WHAT THE TASK REQUIRES :: Every line of the material below must be repeated exactly.

SOURCE EXCERPT ::
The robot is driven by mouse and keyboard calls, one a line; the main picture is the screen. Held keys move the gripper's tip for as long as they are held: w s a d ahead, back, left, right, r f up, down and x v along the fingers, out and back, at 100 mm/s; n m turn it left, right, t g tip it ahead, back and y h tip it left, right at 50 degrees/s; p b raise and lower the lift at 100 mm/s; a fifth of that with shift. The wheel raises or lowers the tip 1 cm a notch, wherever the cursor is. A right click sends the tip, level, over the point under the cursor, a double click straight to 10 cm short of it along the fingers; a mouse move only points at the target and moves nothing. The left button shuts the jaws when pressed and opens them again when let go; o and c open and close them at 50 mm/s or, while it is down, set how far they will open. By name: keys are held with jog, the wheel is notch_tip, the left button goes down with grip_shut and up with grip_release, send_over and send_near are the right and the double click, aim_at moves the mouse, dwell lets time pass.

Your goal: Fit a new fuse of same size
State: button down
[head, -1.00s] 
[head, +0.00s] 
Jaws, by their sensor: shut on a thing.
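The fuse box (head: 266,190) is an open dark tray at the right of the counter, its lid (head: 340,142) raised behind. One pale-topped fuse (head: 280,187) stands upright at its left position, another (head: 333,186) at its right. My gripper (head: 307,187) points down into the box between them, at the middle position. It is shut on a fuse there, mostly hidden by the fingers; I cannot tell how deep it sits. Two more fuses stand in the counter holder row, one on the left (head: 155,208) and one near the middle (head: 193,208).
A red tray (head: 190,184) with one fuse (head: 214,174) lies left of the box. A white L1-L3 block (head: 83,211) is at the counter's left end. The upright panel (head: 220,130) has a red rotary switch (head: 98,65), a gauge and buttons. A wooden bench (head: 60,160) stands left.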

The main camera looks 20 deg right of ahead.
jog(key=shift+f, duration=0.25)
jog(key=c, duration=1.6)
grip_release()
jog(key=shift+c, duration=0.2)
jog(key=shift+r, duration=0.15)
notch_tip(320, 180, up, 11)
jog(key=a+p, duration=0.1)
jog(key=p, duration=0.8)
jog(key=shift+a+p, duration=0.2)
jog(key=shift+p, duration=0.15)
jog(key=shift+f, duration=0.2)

SOLUTION FOR THIS EXERCISE ::
The robot is driven by mouse and keyboard calls, one a line; the main picture is the screen. Held keys move the gripper's tip for as long as they are held: w s a d ahead, back, left, right, r f up, down and x v along the fingers, out and back, at 100 mm/s; n m turn it left, right, t g tip it ahead, back and y h tip it left, right at 50 degrees/s; p b raise and lower the lift at 100 mm/s; a fifth of that with shift. The wheel raises or lowers the tip 1 cm a notch, wherever the cursor is. A right click sends the tip, level, over the point under the cursor, a double click straight to 10 cm short of it along the fingers; a mouse move only points at the target and moves nothing. The left button shuts the jaws when pressed and opens them again when let go; o and c open and close them at 50 mm/s or, while it is down, set how far they will open. By name: keys are held with jog, the wheel is notch_tip, the left button goes down with grip_shut and up with grip_release, send_over and send_near are the right and the double click, aim_at moves the mouse, dwell lets time pass.

Your goal: Fit a new fuse of same size
State: button down
[head, -1.00s] 
[head, +0.00s] 
Jaws, by their sensor: shut on a thing.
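The fuse box (head: 266,190) is an open dark tray at the right of the counter, its lid (head: 340,142) raised behind. One pale-topped fuse (head: 280,187) stands upright at its left position, another (head: 333,186) at its right. My gripper (head: 307,187) points down into the box between them, at the middle position. It is shut on a fuse there, mostly hidden by the fingers; I cannot tell how deep it sits. Two more fuses stand in the counter holder row, one on the left (head: 155,208) and one near the middle (head: 193,208).
A red tray (head: 190,184) with one fuse (head: 214,174) lies left of the box. A white L1-L3 block (head: 83,211) is at the counter's left end. The upright panel (head: 220,130) has a red rotary switch (head: 98,65), a gauge and buttons. A wooden bench (head: 60,160) stands left.

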The main camera looks 20 deg right of ahead.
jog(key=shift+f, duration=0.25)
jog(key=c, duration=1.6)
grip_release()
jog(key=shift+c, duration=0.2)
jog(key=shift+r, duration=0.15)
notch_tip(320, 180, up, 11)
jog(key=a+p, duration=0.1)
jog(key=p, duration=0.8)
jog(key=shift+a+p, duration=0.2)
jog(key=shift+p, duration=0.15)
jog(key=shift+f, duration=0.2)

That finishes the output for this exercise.